Defense center helps disabled users find IT that fits

Defense center helps disabled users find IT that fits


Seville Allen uses a braille keyboard to check her whirlwind typing for accuracy, and she uses screen-reader software to read with her ears.

braille keyboard
Seville Allen's braille keyboard enables her to 'read' the screen; a computerized voice also can read the text to her.
The senior program analyst with the Defense Department's Computer/Electronic Accommodations Program (CAP) is blind, and although 'a real typist never looks at the keys' anyway, she said, the software's monotone voice helps her navigate between applications.

At CAP, Allen has been using the software for more than a decade. And she's helped thousands of disabled Defense employees'and more recently, hundreds of other federal employees'find assistive technology, long before Section 508 of the Rehabilitation Act Amendments of 1998 required DOD and other agencies to do so.

'It's just the right thing to do,' said Michael Young, manager of the CAP Technology Evaluation Center, a facility in the Pentagon that lets workers try out technology before ordering it.

Established in 1990, CAP is the oldest federal program of its kind, Defense officials said. It provides assistive devices, software and training to employees with disabilities at no cost to the employees or their agencies. CAP operates with a budget of $4.6 million a year; $2.6 million is designated for DOD users, the other $2 million for non-Defense personnel, Young said.

The center'a small office in which monitors and other devices are set up under cardboard signs identifying a disability'houses technology designed to assist federal users with a range of disabilities, from visual and hearing impairments to dexterity, voice recognition and cognitive disorders.

CAP's mission is simple: Ensure that people with disabilities have the same access as everyone else to electronic information and job opportunities in the government.

Michael Young
CAPTEC manager Michael Young speaks into a microphone attached to a computer with voice recognition software, which puts his comments on the screen.
'One of the barriers to employing people with disabilities is perceived to be cost,' Allen said. 'It was generally known in the community that that was one of the main reasons people weren't getting hired. CAP was started to take that away.'

Last month, President Bush toured the center before addressing a Pentagon audience that included Defense Secretary Donald Rumsfeld, center director Dinah F.B. Cohen and a number of Defense employees, many of whom are disabled.

Bush said a lot has been accomplished since his father signed the Americans with Disabilities Act in 1990, but achieving accessibility still has a long way to go.

'The Internet brings a world of information into a computer screen, which has enriched the lives of many with disabilities,' Bush said. 'Yet technology creates challenges of its own.' He cited the barriers inherent in such things as elaborate graphics, audio transmissions and keyboard use.

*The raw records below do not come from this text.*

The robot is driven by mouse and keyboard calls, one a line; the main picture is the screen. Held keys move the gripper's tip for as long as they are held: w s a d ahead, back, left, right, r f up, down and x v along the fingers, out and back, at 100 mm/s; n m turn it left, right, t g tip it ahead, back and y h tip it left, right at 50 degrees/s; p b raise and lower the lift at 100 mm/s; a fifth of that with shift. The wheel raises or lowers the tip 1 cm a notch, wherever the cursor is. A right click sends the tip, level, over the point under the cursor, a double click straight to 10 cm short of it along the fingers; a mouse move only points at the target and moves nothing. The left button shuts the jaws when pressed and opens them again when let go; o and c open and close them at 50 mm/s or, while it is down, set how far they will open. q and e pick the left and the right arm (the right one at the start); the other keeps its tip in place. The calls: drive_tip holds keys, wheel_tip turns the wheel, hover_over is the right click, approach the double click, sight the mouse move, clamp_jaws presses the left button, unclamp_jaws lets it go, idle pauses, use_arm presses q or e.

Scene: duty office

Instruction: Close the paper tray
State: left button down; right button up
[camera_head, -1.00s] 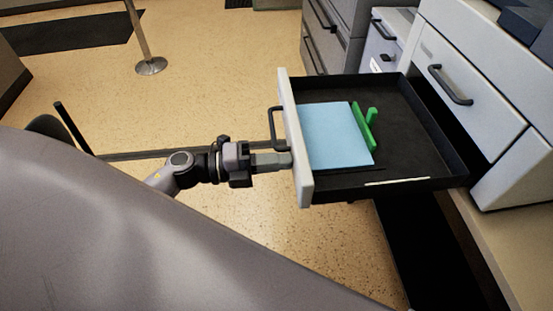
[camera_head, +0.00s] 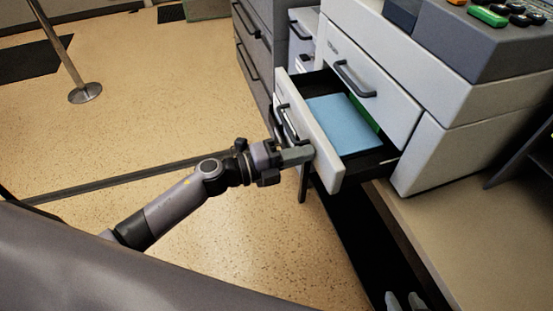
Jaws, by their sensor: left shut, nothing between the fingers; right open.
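The paper tray is a black drawer with a white front panel (camera_head: 325,150) and a dark handle. It sticks partly out of the grey-white printer (camera_head: 368,62). Light blue paper (camera_head: 342,124) lies in it, with a green guide (camera_head: 366,112) beside the paper, partly hidden. My left gripper (camera_head: 298,156) is shut and empty, its tips against or very near the outer face of the tray front, below the handle. My right gripper (camera_head: 404,301) shows only as two pale fingertips at the bottom edge, apart and away from the tray.
The printer stands on a beige counter (camera_head: 445,225). A grey drawer cabinet (camera_head: 262,45) stands behind the tray. A metal post (camera_head: 85,92) stands on the open speckled floor at the left. A dark gap lies below the tray.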

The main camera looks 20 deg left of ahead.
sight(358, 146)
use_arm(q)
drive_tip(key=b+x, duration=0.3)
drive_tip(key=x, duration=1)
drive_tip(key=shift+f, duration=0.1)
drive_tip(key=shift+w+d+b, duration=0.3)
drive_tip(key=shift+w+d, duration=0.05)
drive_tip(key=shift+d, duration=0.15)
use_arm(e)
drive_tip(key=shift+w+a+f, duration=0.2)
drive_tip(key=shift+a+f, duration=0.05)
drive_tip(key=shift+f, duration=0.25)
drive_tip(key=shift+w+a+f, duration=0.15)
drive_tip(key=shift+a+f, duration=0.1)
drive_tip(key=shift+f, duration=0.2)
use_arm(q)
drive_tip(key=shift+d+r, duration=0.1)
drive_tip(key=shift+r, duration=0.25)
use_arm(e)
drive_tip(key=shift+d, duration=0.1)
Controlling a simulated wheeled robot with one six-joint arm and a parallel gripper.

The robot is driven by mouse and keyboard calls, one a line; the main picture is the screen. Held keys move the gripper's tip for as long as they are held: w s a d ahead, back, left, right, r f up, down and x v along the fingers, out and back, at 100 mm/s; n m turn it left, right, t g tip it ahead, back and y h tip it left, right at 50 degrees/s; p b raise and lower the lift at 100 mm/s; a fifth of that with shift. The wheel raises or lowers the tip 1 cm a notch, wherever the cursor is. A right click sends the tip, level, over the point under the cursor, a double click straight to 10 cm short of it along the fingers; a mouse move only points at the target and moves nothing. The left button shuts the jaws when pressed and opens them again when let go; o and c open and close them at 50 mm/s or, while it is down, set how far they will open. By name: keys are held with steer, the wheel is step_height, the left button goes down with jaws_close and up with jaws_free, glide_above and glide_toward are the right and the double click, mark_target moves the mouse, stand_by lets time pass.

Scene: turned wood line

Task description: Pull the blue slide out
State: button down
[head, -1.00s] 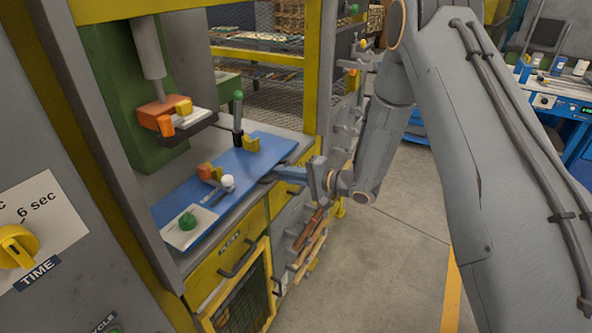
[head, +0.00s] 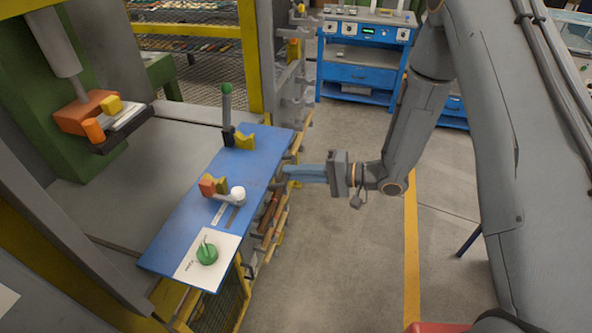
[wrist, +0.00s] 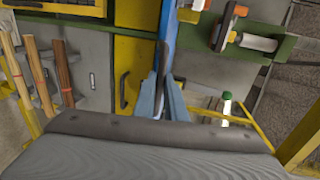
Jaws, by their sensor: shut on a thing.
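The blue slide (head: 185,218) is a flat blue plate lying level in the machine's bay. Its front part sticks out past the bay's front edge. My gripper (head: 283,174) reaches in from the right and is shut at the slide's front edge. In the wrist view the slide shows edge-on as a blue strip (wrist: 170,28), and my gripper's fingers (wrist: 164,90) close around a narrow grey grip at it. The exact contact is partly hidden by the fingers.
The slide carries a green-tipped lever (head: 227,115), a white-knobbed clamp (head: 238,194) and a green knob (head: 207,254). A press head (head: 88,112) hangs above the bay. Wooden-handled tools (wrist: 37,75) hang below. The floor (head: 350,265) on the right is clear.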

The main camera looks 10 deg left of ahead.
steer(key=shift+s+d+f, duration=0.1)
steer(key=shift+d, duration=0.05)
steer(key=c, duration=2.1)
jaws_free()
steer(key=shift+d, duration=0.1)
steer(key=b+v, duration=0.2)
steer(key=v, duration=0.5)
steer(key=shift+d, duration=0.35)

As a result, Bush said, 'computer usage and Internet access for people with disabilities is half that of people without disabilities.'

Expanded beyond DOD

Section 508 is supposed to help government agencies overcome that disparity. The law requires federal agencies to ensure that the electronic and information technology they use is accessible for people with varying disabilities.

In October, the National Defense Authorization Act for fiscal 2001 granted CAP, which had been mandated to serve only DOD users, the authority to provide assistive devices and services to employees throughout the federal government.

To date, the program has filled more than 20,000 requests for accommodations for employees with visual, hearing, dexterity and cognitive disabilities.

Users can test software and devices at the evaluation center, where personnel will help them determine if a product meets a particular user's needs. If a user requires, say, software the center doesn't have, CAP will buy it after determining that the application will work with the user's systems.

Young said that although CAP gives employees devices, software and training free of charge, it's the agencies' job to provide the backbone systems infrastructure to ensure operation of the assistive technology.

'We're buying a person with a disability a toaster, and once you get your toaster, it's their job to make sure it works,' Young said.